De Santis quis e batalhou por ela. Inspirado por shows culinários da TV, aos 14 anos, entrou em uma scuola alberghiera (colégio técnico de cozinha) em Milão e ainda deu “um jeito de trabalhar à noite em um restaurante uma estrela Michelin (o Ristorante Il Gelso di San Martino)”.
Dali, passou por dois três estrelas (o Le Cinq, em Paris, e o La Pergola, em Roma) até cruzar o Atlântico no fim de 2010. Trabalhou em restaurante sem jamais ter sentado à mesa de um. Trabalhou em restaurante venerando o luxo e passando vontade no supermercado. Trabalhou – e trabalha – sem parar.
Que fique claro: Rodolfo protagonizou as próprias mudanças e, de quebra, mudou o cenário da cozinha italiana não só numa cidade tão italianizada quanto São Paulo, como no Brasil todo. Seu Nino Cucina mostrou que entre o Fasano e as cantinas tradicionais do Bexiga havia um abismo. Debruçou-se nele e planou. Botou o carbonara na roda, o polvo no molho e a burrata sobre a massa.
Não à toa, a grife, exaustivamente copiada por aí, vai cair na estrada por si mesma – abre no segundo semestre em Ipanema, no Rio, e no Parque Vaca Brava, em Goiânia.
“Cada casa terá a sua personalidade, mas a essência, o profissionalismo e a experiência Nino será a mesma. A gente está evoluindo há quase sete anos”, garante ele.
Enquanto restaurateur, desenvolve filosofias próprias. “Tem chef talentoso que não consegue fazer uma conta. Tem gente que acha que restaurante é instrumento para você aparecer numa revista. Por isso não tenho muito a cultura do estágio. Prefiro pegar gente que nunca teve na vida e, no dia a dia, ensinar a trabalhar, a ganhar dinheiro. Pego menino no farol do Iguatemi, já botei psicólogo dentro do Nino, estou montando uma casa de treinamento, porque sei o que é isso”.

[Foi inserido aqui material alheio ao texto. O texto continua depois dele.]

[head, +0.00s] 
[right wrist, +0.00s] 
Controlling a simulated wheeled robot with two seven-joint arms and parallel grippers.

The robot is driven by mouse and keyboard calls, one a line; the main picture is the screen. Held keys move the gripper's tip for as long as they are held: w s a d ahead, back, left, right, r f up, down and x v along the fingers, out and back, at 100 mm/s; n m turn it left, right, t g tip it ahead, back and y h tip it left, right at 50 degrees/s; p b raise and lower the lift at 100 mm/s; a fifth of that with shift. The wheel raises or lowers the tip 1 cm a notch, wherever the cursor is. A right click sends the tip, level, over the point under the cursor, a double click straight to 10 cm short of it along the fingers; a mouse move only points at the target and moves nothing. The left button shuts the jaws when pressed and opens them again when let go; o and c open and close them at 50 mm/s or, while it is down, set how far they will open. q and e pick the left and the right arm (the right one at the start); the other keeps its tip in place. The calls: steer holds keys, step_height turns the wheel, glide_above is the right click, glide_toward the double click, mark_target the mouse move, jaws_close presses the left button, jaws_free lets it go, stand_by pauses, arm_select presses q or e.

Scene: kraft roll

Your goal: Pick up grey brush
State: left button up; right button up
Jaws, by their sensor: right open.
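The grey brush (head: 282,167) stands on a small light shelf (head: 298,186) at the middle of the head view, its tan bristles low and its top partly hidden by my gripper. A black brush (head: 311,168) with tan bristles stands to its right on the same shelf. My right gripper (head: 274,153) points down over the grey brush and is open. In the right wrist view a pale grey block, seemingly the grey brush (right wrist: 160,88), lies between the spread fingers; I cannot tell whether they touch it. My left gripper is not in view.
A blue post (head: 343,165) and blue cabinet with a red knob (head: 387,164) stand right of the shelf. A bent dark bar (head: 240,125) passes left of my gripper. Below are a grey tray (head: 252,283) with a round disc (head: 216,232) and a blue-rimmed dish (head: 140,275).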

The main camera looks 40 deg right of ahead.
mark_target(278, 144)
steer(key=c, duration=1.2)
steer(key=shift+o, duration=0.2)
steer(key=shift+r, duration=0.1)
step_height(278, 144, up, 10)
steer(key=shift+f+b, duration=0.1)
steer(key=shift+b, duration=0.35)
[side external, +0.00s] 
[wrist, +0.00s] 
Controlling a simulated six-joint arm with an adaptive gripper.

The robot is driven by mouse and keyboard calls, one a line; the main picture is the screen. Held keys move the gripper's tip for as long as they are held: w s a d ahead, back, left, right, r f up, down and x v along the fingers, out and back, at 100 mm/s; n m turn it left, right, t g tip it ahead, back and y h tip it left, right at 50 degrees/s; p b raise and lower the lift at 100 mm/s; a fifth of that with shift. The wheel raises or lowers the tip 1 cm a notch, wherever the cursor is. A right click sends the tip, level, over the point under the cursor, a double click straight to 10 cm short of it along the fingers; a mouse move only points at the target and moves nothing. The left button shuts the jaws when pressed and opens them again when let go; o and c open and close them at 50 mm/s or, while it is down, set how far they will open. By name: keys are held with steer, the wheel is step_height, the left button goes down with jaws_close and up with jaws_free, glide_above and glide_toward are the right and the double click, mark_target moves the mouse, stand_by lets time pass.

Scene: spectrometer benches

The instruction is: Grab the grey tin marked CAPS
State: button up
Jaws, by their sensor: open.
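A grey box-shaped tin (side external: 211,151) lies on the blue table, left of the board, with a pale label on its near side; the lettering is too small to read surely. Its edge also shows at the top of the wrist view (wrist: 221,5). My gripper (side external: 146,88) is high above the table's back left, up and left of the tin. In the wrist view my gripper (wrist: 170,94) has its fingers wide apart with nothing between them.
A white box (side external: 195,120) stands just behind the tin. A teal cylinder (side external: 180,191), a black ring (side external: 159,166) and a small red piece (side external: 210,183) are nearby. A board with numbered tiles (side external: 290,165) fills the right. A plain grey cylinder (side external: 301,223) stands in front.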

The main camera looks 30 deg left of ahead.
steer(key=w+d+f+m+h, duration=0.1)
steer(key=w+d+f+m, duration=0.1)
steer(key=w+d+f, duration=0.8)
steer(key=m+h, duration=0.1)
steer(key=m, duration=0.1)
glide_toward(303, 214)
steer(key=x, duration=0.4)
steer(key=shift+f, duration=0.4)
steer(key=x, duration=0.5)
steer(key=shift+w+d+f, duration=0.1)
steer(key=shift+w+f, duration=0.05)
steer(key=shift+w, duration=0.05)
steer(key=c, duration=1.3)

A escolha pela ala empresarial pode até ofuscar a “veia barriga no fogão”, porém, não mais a confiança no próprio talento e o desejo de botá-lo à prova. “Tem dia que é difícil aceitar essa mudança e me questiono: o que você está fazendo, você já tem muito mais do que imaginava ter e tem dia que acho que a gente está deixando um legado, sabe?”.
Num dia em que a dúvida pairou, o chef foi à paisana no Nino. Como de costume, a casa que recebe 17 mil pessoas por mês estava abarrotada. Ainda assim, saiu satisfeito. “É difícil comer um carbonara daquele na Itália, com aquele movimento. Sem um italiano na cozinha, esquece! Lógico que o restaurante precisa de melhoria o tempo inteiro, mas fiquei feliz. Vou para Nova York, para Roma para comer carbonara e é difícil encontrar esse padrão”.
Satisfação total já é outro papo. Ela virá somente quando o projeto de expansão do Nino terminar e Rodolfo assumir um compromisso consigo mesmo – o de ter um restaurante autoral.
“Vou abrir quando a prioridade da minha vida for a excelência do lugar e não o meu trabalho, porque quando eu for fazer aquilo que eu gosto e sei, vou fazer muito bem-feito”, confessa. Alguém duvida?